- EXERCISE BRIEF
Reproduce the data that follows in its entirety, character for character.

** start **

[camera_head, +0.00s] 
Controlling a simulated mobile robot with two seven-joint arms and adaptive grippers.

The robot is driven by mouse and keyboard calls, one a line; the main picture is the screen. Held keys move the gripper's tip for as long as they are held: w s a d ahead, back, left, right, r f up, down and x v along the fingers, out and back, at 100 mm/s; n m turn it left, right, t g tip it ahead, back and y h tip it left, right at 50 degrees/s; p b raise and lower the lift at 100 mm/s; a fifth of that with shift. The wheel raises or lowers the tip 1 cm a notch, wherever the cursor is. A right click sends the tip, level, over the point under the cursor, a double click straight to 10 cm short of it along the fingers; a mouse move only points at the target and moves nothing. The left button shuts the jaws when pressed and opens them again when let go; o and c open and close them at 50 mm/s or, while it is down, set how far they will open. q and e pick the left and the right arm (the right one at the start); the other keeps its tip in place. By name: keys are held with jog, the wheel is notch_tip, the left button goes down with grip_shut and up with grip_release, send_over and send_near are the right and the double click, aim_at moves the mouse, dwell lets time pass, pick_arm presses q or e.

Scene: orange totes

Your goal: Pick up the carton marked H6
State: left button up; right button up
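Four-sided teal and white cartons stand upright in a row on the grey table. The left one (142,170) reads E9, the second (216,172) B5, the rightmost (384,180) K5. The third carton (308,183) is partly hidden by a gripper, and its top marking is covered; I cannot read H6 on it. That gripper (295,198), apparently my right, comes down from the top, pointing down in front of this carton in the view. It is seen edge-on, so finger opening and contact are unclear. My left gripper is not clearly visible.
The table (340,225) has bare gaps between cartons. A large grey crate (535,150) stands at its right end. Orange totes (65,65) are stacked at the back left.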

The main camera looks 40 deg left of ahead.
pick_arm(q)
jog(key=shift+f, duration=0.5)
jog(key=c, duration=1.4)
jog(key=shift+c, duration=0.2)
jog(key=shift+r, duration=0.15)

** end **

- ANSWER TO THIS PROBLEM
[camera_head, +0.00s] 
Controlling a simulated mobile robot with two seven-joint arms and adaptive grippers.

The robot is driven by mouse and keyboard calls, one a line; the main picture is the screen. Held keys move the gripper's tip for as long as they are held: w s a d ahead, back, left, right, r f up, down and x v along the fingers, out and back, at 100 mm/s; n m turn it left, right, t g tip it ahead, back and y h tip it left, right at 50 degrees/s; p b raise and lower the lift at 100 mm/s; a fifth of that with shift. The wheel raises or lowers the tip 1 cm a notch, wherever the cursor is. A right click sends the tip, level, over the point under the cursor, a double click straight to 10 cm short of it along the fingers; a mouse move only points at the target and moves nothing. The left button shuts the jaws when pressed and opens them again when let go; o and c open and close them at 50 mm/s or, while it is down, set how far they will open. q and e pick the left and the right arm (the right one at the start); the other keeps its tip in place. By name: keys are held with jog, the wheel is notch_tip, the left button goes down with grip_shut and up with grip_release, send_over and send_near are the right and the double click, aim_at moves the mouse, dwell lets time pass, pick_arm presses q or e.

Scene: orange totes

Your goal: Pick up the carton marked H6
State: left button up; right button up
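Four-sided teal and white cartons stand upright in a row on the grey table. The left one (142,170) reads E9, the second (216,172) B5, the rightmost (384,180) K5. The third carton (308,183) is partly hidden by a gripper, and its top marking is covered; I cannot read H6 on it. That gripper (295,198), apparently my right, comes down from the top, pointing down in front of this carton in the view. It is seen edge-on, so finger opening and contact are unclear. My left gripper is not clearly visible.
The table (340,225) has bare gaps between cartons. A large grey crate (535,150) stands at its right end. Orange totes (65,65) are stacked at the back left.

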The main camera looks 40 deg left of ahead.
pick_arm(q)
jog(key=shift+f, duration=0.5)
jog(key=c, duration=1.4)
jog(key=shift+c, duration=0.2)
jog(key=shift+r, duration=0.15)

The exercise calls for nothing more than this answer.